* _Written task_
Open with the line that has "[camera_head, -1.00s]"; close with the line that has "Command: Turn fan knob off". Retype those lines exactly, images excluded.

____

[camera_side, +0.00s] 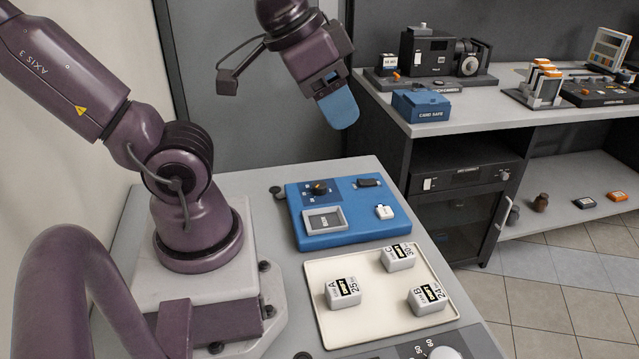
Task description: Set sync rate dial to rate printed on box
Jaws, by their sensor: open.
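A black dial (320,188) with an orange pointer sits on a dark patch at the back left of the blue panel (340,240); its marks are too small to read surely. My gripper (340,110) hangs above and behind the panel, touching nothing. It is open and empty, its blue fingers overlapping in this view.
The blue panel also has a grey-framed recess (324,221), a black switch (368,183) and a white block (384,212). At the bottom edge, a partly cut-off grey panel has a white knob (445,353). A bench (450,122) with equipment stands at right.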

____

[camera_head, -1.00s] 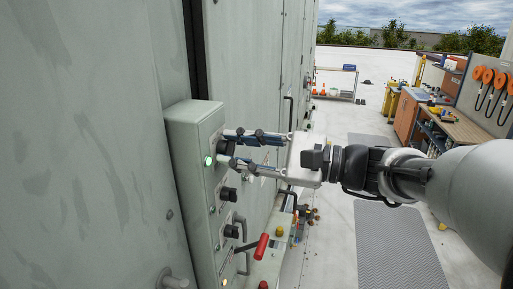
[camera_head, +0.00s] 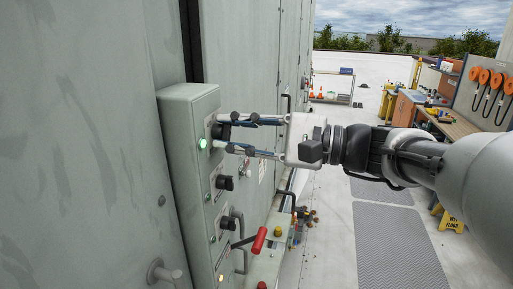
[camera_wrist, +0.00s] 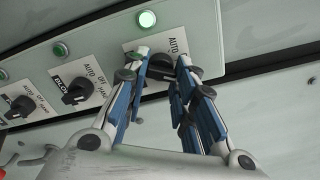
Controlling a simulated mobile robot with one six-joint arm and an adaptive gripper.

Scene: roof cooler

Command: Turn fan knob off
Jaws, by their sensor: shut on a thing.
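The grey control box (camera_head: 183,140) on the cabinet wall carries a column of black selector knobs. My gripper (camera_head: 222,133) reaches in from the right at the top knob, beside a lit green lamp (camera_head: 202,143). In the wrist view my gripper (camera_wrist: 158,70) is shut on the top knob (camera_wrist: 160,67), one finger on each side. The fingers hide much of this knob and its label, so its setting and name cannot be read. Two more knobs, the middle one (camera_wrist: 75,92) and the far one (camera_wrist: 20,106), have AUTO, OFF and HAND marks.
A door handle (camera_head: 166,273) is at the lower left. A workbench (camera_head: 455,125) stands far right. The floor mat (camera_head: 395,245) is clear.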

____

* _Response_
[camera_head, -1.00s] 
[camera_head, +0.00s] 
[camera_wrist, +0.00s] 
Controlling a simulated mobile robot with one six-joint arm and an adaptive gripper.

Scene: roof cooler

Command: Turn fan knob off

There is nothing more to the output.